1/PROBLÈMES SUR LILLE3 Le bilan de Lille3 reprend la contribution du collectif d’étudiantEs et personnels de Lille3, collectif qui s’inscrit dans la continuité du mouvement de l’an dernier et qui regroupe syndiquéEs et non syndiquéEs. Ce bilan est issu pour l’essentiel des comptes-rendus de réunions d’UFR et d’assemblées générales initiées cette année par le collectif.

A] Problèmes posés par le calendrier universitaire de cette année a) Pour les étudiants

  • Semaine pédagogique : Inutile (et inexistante dans certaines filières) puisqu’elle reste sans fondement pédagogique. Elle donne donc lieu à une surcharge de travail clairement inutile, autant pour les enseignants que pour les étudiants. Elle se résume à des activités crypto-pédagogiques non statutaires introduites par l’administration pour justifier les sessions d’examens à répétition.
  • Des examens de la 1ère session se font pendant les cours : Pas de temps de révision pour ces examens qui se font durant la période de cours de la fin du semestre. Examens qui suscitent des problèmes de disponibilité pour les étudiants salariés qui doivent passer ces examens apparentés à du contrôle continu. Ce sont souvent des examens simplifiés (pas de dissertation) pour lesquels il s’agit de cracher les connaissances ingurgitées et où moins de réflexion est demandée. Examens qui amènent également des cours à être supprimés alors que les semaines de cours ont déjà diminué (12 semaines de cours par semestre au lieu de 13).

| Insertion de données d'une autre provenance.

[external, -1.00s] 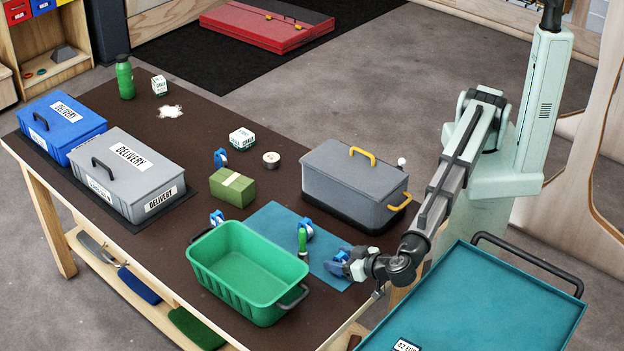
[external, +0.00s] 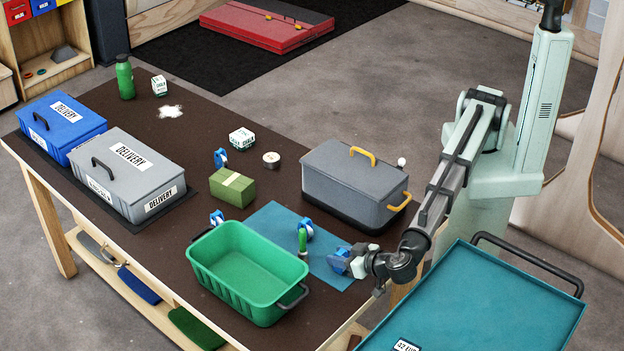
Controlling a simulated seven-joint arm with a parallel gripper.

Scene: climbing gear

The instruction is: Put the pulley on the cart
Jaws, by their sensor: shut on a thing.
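My gripper (external: 348,262) is at the right end of the blue mat, shut on a blue pulley (external: 338,263). The pulley is small and partly hidden by the fingers; I cannot tell whether it touches the mat. The cart (external: 497,290) has a teal tray top with a raised rim and stands at the lower right, beside the table. Other blue-and-white pulleys are on the table: one on the mat (external: 306,227), one behind the green bin (external: 217,217) and one further back (external: 221,157).
A green bin (external: 228,290) stands left of my gripper, with a green-handled tool (external: 302,241) near it. A grey box with yellow handles (external: 350,190) stands behind.

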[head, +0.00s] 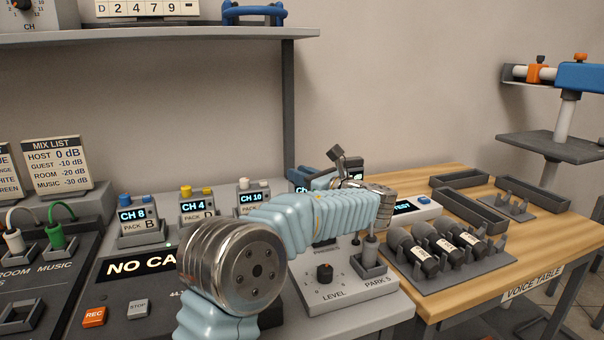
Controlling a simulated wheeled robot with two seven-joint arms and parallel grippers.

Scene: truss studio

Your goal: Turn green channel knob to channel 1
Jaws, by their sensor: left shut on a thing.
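My left arm reaches from the bottom middle toward the back of the bench. My left gripper (322,178) is at a partly covered channel pack (299,187), whose lit display shows only "CH". The gripper is shut on something there, but my wrist hides what it holds. The green channel knob does not show. To the left in the same row stand a blue-knobbed pack B (143,229) reading CH 8, a yellow-knobbed pack D (199,208) reading CH 4, and a white-knobbed pack (252,196) reading CH 10. My right gripper is not in view.
A level panel (340,294) with a dark knob lies right of my forearm. Beyond it, a dark rack (452,264) holds several microphones on the wooden voice table (530,268). REC (94,317) and STOP (138,308) buttons are at lower left. A grey shelf (150,38) hangs above.

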  • Sessions de rattrapage situées 15 jours après la 1ère session : Délai trop court pour réviser et pour le travail d’assimilation. Pas de consultation de copies entre les deux sessions dans de nombreuses filières ou alors consultation qui se fait parfois mais…après la 2ème session ! Ce rapprochement entre les deux sessions d’examens empiète sur l’activité consacrée à la recherche (perte de temps qui correspond à un mois). Délai trop court pour le mémoire en Master 2 (et en Master 1 quand c’est un travail qui dépasse 40 pages) quand il n’y a pas de dérogation pour le rendre en Septembre. Problème de disponibilité pour les étudiants salariés qui doivent encore une fois en peu de temps négocier avec l’employeur de nouvelles absences sur le lieu de travail. Il arrive alors que l’étudiant salarié choisisse entre renoncer à son emploi (perte de revenus) ou renoncer à passer des épreuves (année échouée). Alors que Lille3 ne donne pas lieu à un véritable régime dérogatoire pour les étudiants salariés, les sessions de rattrapage compliquent davantage la situation de ces derniers : moins de temps pour réviser alors qu’un travail salarié est assumé ; moins de possibilités pour assister à toutes les épreuves, sauf éventuel renoncement à son emploi mais cela au risque de se précariser davantage.
  • Stages : Mauvaise gestion de la conciliation entre calendrier universitaire et périodes de stages, ce qui complique le cursus des étudiants devant impérativement rendre un rapport de stage d’autant plus que ces rapports sont en général à rendre pour juin.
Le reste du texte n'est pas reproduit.